Всё это было давно известно, было известно и что заходить в наковальню мощного кучевого облака запрещено, что скорости потоков воздуха внутри наковальни переменные и могут достигать больших значений, другими словами — что полёт в наковальне самолёт просто может не вынести и разрушиться…
Всё начиналось в тот день, как всегда: взлёт, набор высоты — и вот я уже в зоне пилотажа. Начинаю обычную программу: вираж влево с креном 30 градусов, вираж вправо, потом будет глубокий вираж влево-вправо, потом — переворот, петля, полупетля и т. д… А пока что машина тянется в левом мелком вираже: земля далеко внизу проблёскивает озёрцами сквозь глубокие провалы в облаках…

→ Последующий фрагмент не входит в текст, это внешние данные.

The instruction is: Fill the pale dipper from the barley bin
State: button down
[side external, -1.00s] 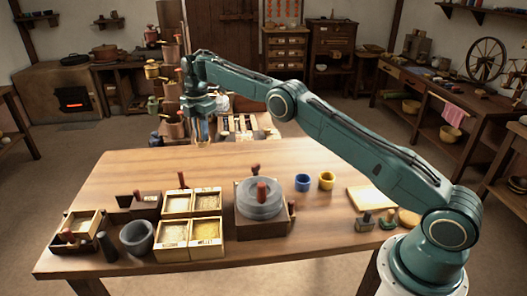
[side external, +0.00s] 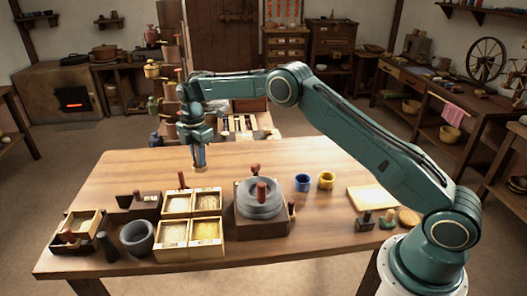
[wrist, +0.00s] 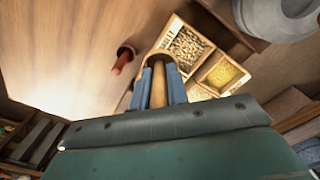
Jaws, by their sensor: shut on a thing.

А облака какие сегодня красивые! Горы, а не облака. Громады клубящегося пара переливаются под солнцем на фоне белёсого горизонта, зато какая глубина и синева внизу… И каждое облако не похоже на соседнее, у каждой своё. Вот это похоже на медведя, ставшего на дыбы, это разлеглось, словно крокодил, и лениво шевелит задней лапой, а это — вот это да! Оно похоже на царя, восседающего на троне, и на голове у него корона, уходящая ввысь своими размытыми потоками пара, растворяющегося в высоте… Я перекладываю в правый вираж, а глаза всё не могут оторваться от этой чудесной короны. Корона — это наковальня. Высокая. У меня высота 12 километров. Наковальня выше — наверное, до 13. Мощная штука. Да и близко. Чего бы не попробовать? Синоптики ещё с училища пугали наковальней: мол, нельзя к ней даже подходить близко — завалит самолёт, убиться можно.